Maybe it's me but I can't help but wonder where this attitude has come from. Could it be the endless stream of whiners that flood the airwaves and fill the television screens these days? 

It was thirty years ago that Bruce Springsteen held a benefit show for the Vietnam Veterans. This was Springsteen's coming out party as a true social activist and, as a side note, certainly one of the top-ten shows of his career. If you have a chance to dig it up you'll find it well worth your time. A little known fact is that Springsteen single handedly saved the Vietnam Veterans Association, placing a call to them on the very day that they were going to close up shop due to financial problems and a lack of support. Springsteen opened the show with an exceptionally accurate view of the plight of the Vets and then introduced Robert Mueller, a Vietnam vet, who introduced the event and in a few minutes explained what everything was about in the most eloquent way. The two speeches are short, to the point and truly uplifting.

The band then kicks into John Fogerty's "Who'll Stop The Rain" and from the opening note you can hear that, to a man, the E-Streeters were well aware of the importance of that evening's performance.            

Remembering that night and the mood of the country at that time, Mueller recently said that among the many, many obstacles that the returning vets had to deal with was that they were associated with the war it self instead of soldiers who were just doing their job. The fact is that a great part of why even the most ardent anti-war activists can now separate the troops from the mission is due to the work by the Vietnam Veterans groups.

If you will; don't hate the players, hate the game.

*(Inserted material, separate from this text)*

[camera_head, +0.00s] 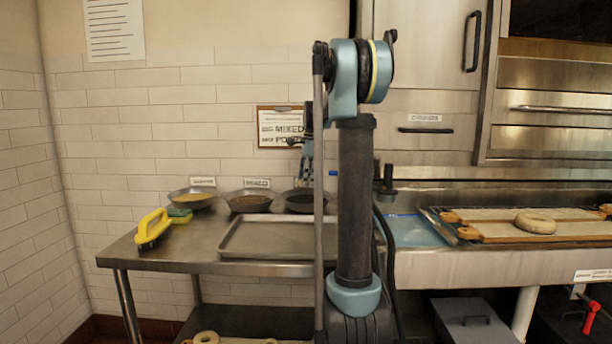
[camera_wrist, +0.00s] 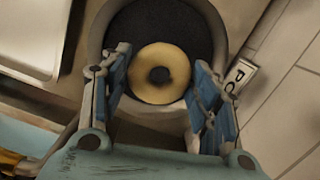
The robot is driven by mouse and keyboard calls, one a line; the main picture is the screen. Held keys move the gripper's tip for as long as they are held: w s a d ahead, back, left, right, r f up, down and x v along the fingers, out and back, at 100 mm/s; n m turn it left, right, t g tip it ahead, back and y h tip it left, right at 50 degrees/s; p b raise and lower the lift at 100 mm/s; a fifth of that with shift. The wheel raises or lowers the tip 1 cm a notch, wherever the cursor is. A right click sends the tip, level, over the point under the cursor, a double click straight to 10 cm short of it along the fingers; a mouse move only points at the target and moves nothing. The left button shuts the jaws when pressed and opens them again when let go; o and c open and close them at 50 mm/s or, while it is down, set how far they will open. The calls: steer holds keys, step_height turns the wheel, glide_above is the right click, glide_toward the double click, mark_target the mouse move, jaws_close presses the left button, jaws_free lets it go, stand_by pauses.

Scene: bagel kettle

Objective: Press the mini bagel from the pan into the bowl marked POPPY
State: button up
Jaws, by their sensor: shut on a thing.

Now it's 30 years down the road and a lot of men and women still have nowhere to run, nowhere to go. But thanks to an August night in 1981 many were able to find a light to lead them out of the darkness and it was Bruce Springsteen, the E-Street Band and rock and roll that led the way. Like I said, check out the show if you can. When rock and roll is delivering a message it can be powerful stuff indeed.

Some guy, who may very well traveled from out of town, who is cutting down branches today somewhere on Long Island is certainly different than a nineteen year old who was sent off to a foreign land to fight for his country, but they are both men with a job to do - and they both deserve your thanks and support.

Friday, August 05, 2011

Why Spotify will change your life - even if you never use it.

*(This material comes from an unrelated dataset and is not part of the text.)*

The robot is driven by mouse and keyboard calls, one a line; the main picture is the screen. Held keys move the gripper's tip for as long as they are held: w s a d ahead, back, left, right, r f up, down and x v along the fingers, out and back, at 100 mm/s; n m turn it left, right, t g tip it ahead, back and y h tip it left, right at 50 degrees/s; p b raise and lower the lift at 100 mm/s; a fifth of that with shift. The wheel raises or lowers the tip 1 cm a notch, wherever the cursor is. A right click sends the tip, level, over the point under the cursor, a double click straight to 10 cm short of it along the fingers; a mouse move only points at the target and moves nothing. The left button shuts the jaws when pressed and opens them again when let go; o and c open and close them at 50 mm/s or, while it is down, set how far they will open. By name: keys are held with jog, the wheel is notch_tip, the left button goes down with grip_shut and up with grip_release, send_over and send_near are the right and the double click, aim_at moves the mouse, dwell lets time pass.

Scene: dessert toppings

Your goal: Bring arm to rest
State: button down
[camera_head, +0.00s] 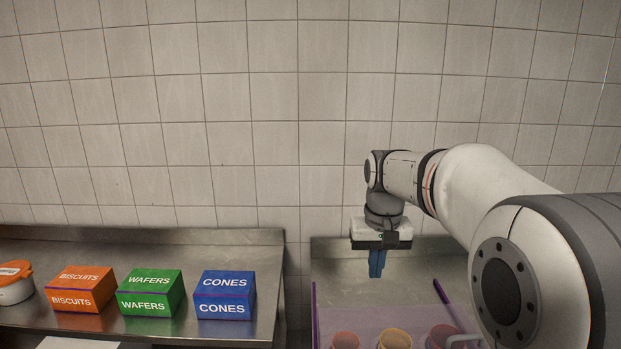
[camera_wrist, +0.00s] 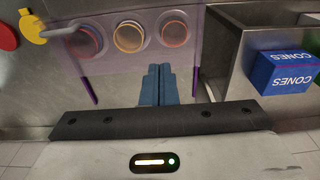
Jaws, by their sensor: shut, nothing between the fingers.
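My gripper (camera_head: 377,264) hangs from my arm at the right of the head view, pointing down above the right steel counter (camera_head: 335,265). Its blue fingers are together with nothing between them. They also show closed in the wrist view (camera_wrist: 158,72). The fingers are apart from the counter and from the topping containers.
An orange biscuits box (camera_head: 82,289), a green wafers box (camera_head: 150,292) and a blue cones box (camera_head: 224,294) stand on the left counter (camera_head: 150,245). Round topping containers (camera_head: 394,339) sit behind a clear purple-edged panel (camera_wrist: 196,75). A tiled wall (camera_head: 250,120) is behind.

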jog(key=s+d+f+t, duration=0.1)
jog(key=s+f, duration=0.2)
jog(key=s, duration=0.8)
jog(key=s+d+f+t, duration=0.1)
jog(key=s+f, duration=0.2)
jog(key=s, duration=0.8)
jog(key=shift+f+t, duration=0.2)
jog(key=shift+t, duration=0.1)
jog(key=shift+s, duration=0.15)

When I bought my car a few years ago it came with a 3-month free pass for XM radio, something I had no previous interest in and something that I had said time and time again that I would never subscribe to. Pay for radio? No way. Needless to say that within a week I was hooked and now I live in the Underground Garage and Outlaw Country. I am positively giddy over the fact that they will be adding a 24-7 channel built around Dylan's radio show.

When I first heard of Spotify I didn't see any reason why I would like that any better then the other subscription-based music services like Rhapsody and LaLa. After all, I have a huge music collection - over 50,000 songs in my iTunes library. I definitely embraced downloadable music - I am more than willing to give up the physical aspect of most recordings and when a package is worth buying for, well, the package, I'll buy it. But do I really need to pay for another music service - especially where I am in effect renting the music and not buying it?

Oh yeah.

Spotify delivers, big time. Think of an album or a song you want to hear and there it is. Take a few minutes and build a playlist that will last all day long. But Steve, what about those 50,000 songs of yours? Surely you have enough music to listen to, right?

The beauty here is that Spotify will be different things to different people. For the average person, five bucks a month to listen to whatever you want, whenever you want is a great deal. For people like me - who obviously have collected and purchased music all their life, there is still a great deal of music from their past that has yet to make the transition from vinyl to CD, much less from CD to digital. Its been a blast thinking of older LPs that I haven't bothered to digitize (a "best intentions" scenario if there ever was one), only to have them instantly appear on my desktop.

Right now I'm rocking the free version which lets you listen to as much as you want with short 15 second ads every 15 minutes or so. The five dollar a month buy in takes the ads away and ten bucks gets you the mobile app so you can listen via your phone. The paid versions also let you keep something like 3000 songs off line so you don't need an internet connection - great for traveling and all that.

The thing about subscription services is that eventually the prices will go up and should you decide to drop the service - you lose all of your music. That could certainly suck for some folks, but I have those 50,000 songs to fall back on.

Or I could take a long drive and listen to the XM.

Thursday, August 04, 2011

I guess there's just a meanness in this world

I know that there are at least two sides to every story and that, usually, even the most unfathomable circumstances can be explained. As Mr. Holmes said, "Eliminate all other factors, and the one which remains must be the truth." Even so, I will never understand how one human being can inflect pain and injury on another without a real and true reason.

Believe me, I understand justice and I believe in it.

I have a friend who was attacked recently and beaten badly. He was blindsided - the victim of a coward who had only one goal - to do him harm. As I said up top, there may or may not be a reason that drove this madman to commit this crime, but one thing is certain - my friend did nothing to deserve this.

What is that allows a person to leave all reason behind and commit such a senseless act? Is it a chemical imbalance or some sort of bad wiring? Is it simply a lack of understanding of right vs wrong? Is society or his parents to blame? Or is it as Bruce Springsteen sings in "Nebraska" that "there's just a meanness in this world?"

I'm stumped. In the past few weeks, for whatever reason, bad news has affected me in ways that it hasn't before. It's just the sad truth that there is always a sad story in the paper and while they often caused me to pause and consider the family and friends of these unfortunate individuals, lately they linger longer in my thoughts. The nine-year-old boy lured into a car by a stranger. The insanity in Norway. A purse snatching in my hometown just a few blocks from my house. All strangers, but I kept imagining myself or my family in their place. It was if if there was a ever tightening circle of evil that was surrounding us.

Now I've seen it, if not first-hand very, very up close and it has chilled me to the bone.